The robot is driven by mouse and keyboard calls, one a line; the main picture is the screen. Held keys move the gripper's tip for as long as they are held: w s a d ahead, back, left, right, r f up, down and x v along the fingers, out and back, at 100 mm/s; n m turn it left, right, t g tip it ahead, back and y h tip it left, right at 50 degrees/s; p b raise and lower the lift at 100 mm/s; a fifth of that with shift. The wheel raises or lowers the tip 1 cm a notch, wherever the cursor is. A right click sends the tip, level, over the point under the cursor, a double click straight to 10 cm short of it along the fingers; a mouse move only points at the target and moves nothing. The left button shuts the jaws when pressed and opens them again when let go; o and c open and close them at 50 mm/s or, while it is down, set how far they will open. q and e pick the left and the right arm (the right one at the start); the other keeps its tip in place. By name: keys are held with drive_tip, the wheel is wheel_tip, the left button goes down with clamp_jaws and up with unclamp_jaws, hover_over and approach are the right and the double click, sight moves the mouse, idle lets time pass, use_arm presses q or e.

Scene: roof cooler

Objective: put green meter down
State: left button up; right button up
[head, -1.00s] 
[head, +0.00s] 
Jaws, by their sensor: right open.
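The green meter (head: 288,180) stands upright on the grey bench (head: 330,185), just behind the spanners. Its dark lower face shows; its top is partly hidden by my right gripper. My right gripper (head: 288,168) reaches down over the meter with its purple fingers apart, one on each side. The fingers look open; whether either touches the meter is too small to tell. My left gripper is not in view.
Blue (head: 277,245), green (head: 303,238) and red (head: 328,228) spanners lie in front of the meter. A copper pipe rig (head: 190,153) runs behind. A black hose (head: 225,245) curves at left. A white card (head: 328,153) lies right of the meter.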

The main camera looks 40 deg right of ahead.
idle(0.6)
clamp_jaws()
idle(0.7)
##############################
* _What this task involves_
Your task is to output all of the data above word for word.

* _Reply to the exercise_
The robot is driven by mouse and keyboard calls, one a line; the main picture is the screen. Held keys move the gripper's tip for as long as they are held: w s a d ahead, back, left, right, r f up, down and x v along the fingers, out and back, at 100 mm/s; n m turn it left, right, t g tip it ahead, back and y h tip it left, right at 50 degrees/s; p b raise and lower the lift at 100 mm/s; a fifth of that with shift. The wheel raises or lowers the tip 1 cm a notch, wherever the cursor is. A right click sends the tip, level, over the point under the cursor, a double click straight to 10 cm short of it along the fingers; a mouse move only points at the target and moves nothing. The left button shuts the jaws when pressed and opens them again when let go; o and c open and close them at 50 mm/s or, while it is down, set how far they will open. q and e pick the left and the right arm (the right one at the start); the other keeps its tip in place. By name: keys are held with drive_tip, the wheel is wheel_tip, the left button goes down with clamp_jaws and up with unclamp_jaws, hover_over and approach are the right and the double click, sight moves the mouse, idle lets time pass, use_arm presses q or e.

Scene: roof cooler

Objective: put green meter down
State: left button up; right button up
[head, -1.00s] 
[head, +0.00s] 
Jaws, by their sensor: right open.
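The green meter (head: 288,180) stands upright on the grey bench (head: 330,185), just behind the spanners. Its dark lower face shows; its top is partly hidden by my right gripper. My right gripper (head: 288,168) reaches down over the meter with its purple fingers apart, one on each side. The fingers look open; whether either touches the meter is too small to tell. My left gripper is not in view.
Blue (head: 277,245), green (head: 303,238) and red (head: 328,228) spanners lie in front of the meter. A copper pipe rig (head: 190,153) runs behind. A black hose (head: 225,245) curves at left. A white card (head: 328,153) lies right of the meter.

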The main camera looks 40 deg right of ahead.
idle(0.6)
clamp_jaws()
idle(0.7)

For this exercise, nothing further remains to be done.